§ **Supplied material**:
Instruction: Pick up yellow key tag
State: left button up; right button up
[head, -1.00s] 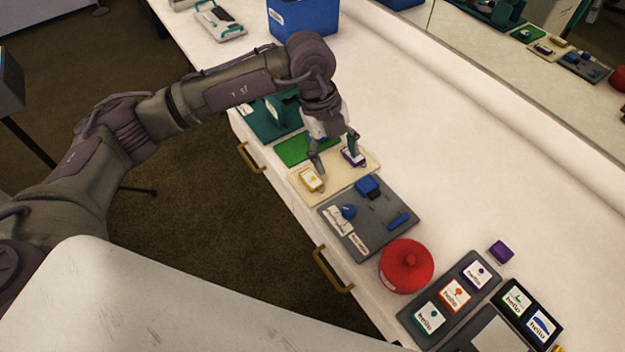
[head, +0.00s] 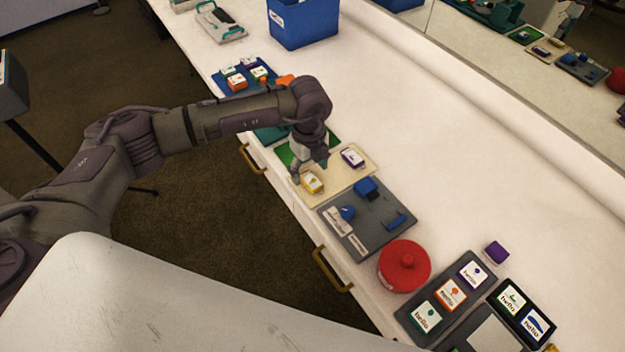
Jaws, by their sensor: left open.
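The yellow key tag (head: 312,182) with a white label lies on the cream board (head: 339,192), near its left edge. A purple key tag (head: 352,158) with a white label lies on the same board, to the upper right. My left gripper (head: 309,172) points down at the yellow key tag, with one finger at its left and the other at its upper right. The gripper is open and empty. I cannot tell whether the fingers touch the tag. My right gripper is not in view.
A grey tray (head: 368,240) with blue pieces adjoins the board. A green mat (head: 284,154) lies behind the gripper. A blue bin (head: 303,25) stands at the back. The counter's right side (head: 480,160) is clear.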

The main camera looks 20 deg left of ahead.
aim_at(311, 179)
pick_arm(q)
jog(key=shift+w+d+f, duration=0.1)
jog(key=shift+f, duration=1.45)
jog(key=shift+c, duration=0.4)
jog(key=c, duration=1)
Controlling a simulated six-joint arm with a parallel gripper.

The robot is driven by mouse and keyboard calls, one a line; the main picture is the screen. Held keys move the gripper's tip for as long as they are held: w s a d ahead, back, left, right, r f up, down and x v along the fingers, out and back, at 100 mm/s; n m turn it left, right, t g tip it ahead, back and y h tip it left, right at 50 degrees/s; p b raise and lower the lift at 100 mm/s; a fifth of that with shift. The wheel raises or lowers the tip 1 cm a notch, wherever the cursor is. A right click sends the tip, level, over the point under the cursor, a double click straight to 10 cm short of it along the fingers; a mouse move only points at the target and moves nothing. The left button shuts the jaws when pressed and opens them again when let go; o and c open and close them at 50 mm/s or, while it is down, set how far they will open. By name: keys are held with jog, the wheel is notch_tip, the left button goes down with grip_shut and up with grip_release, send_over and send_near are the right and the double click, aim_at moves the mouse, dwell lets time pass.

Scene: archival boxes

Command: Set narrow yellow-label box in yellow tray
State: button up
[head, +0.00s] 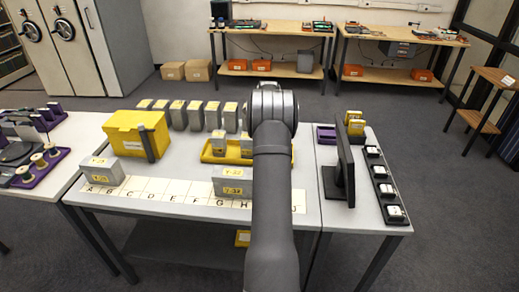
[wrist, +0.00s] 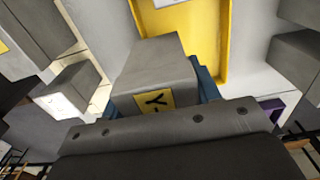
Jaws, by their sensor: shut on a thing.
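In the wrist view my gripper (wrist: 158,92) is shut on a grey box (wrist: 155,66) with a yellow label marked "Y-", blue fingers on its two sides. The yellow tray (wrist: 220,72) shows beyond the held box; whether they touch I cannot tell. In the head view my arm hides the gripper and the held box. The yellow tray (head: 206,158) shows to the left of my arm, with two small yellow-topped grey boxes (head: 218,147) (head: 246,148) in it or at its edge; part of it is hidden behind the arm.
Grey yellow-labelled boxes stand at the front (head: 232,187) and front left (head: 103,175). A yellow bin (head: 122,138) and a row of grey boxes (head: 195,118) stand behind. A dark upright panel (head: 343,172) stands right of my arm. The lettered strip (head: 165,190) is mostly clear.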

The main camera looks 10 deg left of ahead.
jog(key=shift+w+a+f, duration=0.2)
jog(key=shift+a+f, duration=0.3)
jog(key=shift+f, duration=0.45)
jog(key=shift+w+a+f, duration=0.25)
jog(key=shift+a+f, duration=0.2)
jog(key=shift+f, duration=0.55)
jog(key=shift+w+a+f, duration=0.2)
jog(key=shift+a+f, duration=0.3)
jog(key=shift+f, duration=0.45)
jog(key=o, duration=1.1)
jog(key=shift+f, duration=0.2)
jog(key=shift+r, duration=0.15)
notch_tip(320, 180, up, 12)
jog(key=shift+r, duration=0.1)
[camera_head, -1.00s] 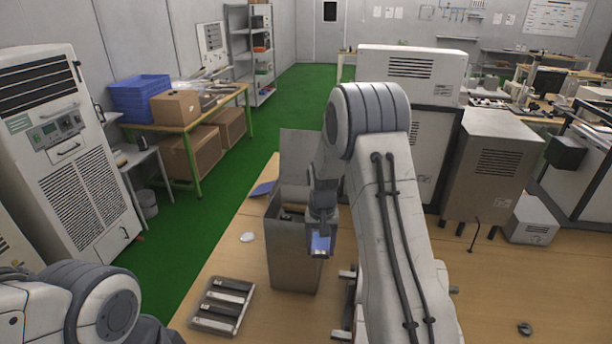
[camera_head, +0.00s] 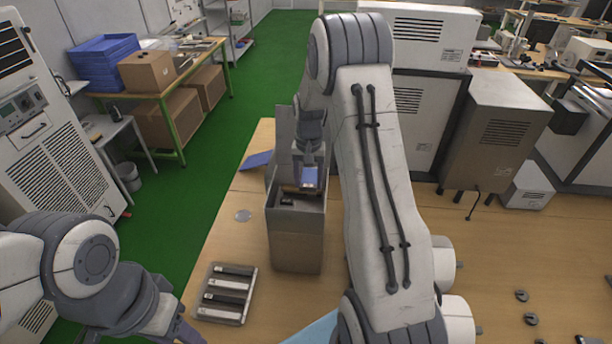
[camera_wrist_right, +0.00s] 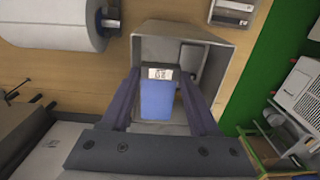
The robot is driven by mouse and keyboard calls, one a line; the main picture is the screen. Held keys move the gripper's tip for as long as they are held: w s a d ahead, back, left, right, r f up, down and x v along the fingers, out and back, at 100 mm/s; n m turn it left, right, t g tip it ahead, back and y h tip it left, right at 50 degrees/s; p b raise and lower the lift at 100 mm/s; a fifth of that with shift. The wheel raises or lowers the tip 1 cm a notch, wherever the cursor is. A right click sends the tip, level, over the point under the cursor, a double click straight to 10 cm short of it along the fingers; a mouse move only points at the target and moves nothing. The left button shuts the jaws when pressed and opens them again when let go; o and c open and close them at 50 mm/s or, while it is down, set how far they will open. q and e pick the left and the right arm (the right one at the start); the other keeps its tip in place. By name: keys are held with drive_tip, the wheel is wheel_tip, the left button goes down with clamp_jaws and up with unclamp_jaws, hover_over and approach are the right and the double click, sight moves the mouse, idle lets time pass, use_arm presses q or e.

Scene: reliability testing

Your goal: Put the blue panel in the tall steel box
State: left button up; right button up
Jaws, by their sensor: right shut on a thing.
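The tall steel box (camera_head: 296,240) stands upright on the wooden table with its top open; a raised lid (camera_head: 284,135) shows at its back. My right gripper (camera_head: 310,174) is above the box opening. It is shut on the blue panel (camera_head: 309,178), which also shows between the fingers in the right wrist view (camera_wrist_right: 157,100), with a white label (camera_wrist_right: 160,73) at its far end. The box's rim (camera_wrist_right: 190,33) surrounds the panel in that view. Dark items (camera_head: 290,199) show inside the box.
A tray (camera_head: 219,317) with several black and light bars lies left of the box. Large machines (camera_head: 490,130) stand at the right.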

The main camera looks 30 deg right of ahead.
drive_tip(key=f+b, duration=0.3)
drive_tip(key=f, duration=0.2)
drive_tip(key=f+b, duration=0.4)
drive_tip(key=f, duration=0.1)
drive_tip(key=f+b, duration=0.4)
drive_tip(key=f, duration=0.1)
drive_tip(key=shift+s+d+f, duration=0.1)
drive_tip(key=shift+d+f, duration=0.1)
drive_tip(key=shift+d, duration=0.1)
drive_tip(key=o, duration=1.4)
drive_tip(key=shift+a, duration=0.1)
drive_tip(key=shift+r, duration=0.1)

§ **Directions**:
Check each line of the data above for the word "Scene" and say how many lines have it. Give the number alone.

§ **Answer to the exercise**:
2